**What to do**. Extract the whole listing as it stands. Do not include the pictures.

== == ==

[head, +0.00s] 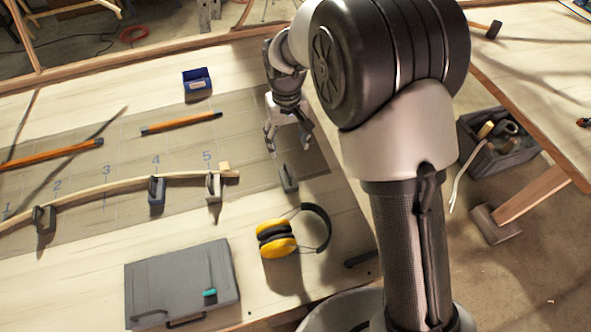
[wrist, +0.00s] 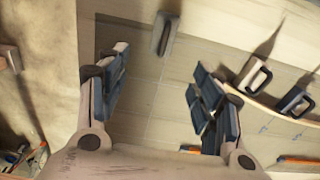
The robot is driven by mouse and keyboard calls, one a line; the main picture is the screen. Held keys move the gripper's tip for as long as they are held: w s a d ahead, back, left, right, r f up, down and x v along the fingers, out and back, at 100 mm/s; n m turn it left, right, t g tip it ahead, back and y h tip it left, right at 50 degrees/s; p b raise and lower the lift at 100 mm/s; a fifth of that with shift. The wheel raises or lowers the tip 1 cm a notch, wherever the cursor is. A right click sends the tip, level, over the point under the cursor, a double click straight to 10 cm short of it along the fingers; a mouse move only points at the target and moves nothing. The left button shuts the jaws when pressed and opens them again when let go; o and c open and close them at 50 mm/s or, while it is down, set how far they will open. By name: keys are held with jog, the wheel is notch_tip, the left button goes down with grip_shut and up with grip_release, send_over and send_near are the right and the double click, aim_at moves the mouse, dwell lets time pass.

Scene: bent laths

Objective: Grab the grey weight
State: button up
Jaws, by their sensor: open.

== == ==

**Correct output**.
[head, +0.00s] 
[wrist, +0.00s] 
The robot is driven by mouse and keyboard calls, one a line; the main picture is the screen. Held keys move the gripper's tip for as long as they are held: w s a d ahead, back, left, right, r f up, down and x v along the fingers, out and back, at 100 mm/s; n m turn it left, right, t g tip it ahead, back and y h tip it left, right at 50 degrees/s; p b raise and lower the lift at 100 mm/s; a fifth of that with shift. The wheel raises or lowers the tip 1 cm a notch, wherever the cursor is. A right click sends the tip, level, over the point under the cursor, a double click straight to 10 cm short of it along the fingers; a mouse move only points at the target and moves nothing. The left button shuts the jaws when pressed and opens them again when let go; o and c open and close them at 50 mm/s or, while it is down, set how far they will open. By name: keys are held with jog, the wheel is notch_tip, the left button goes down with grip_shut and up with grip_release, send_over and send_near are the right and the double click, aim_at moves the mouse, dwell lets time pass.

Scene: bent laths

Objective: Grab the grey weight
State: button up
Jaws, by their sensor: open.

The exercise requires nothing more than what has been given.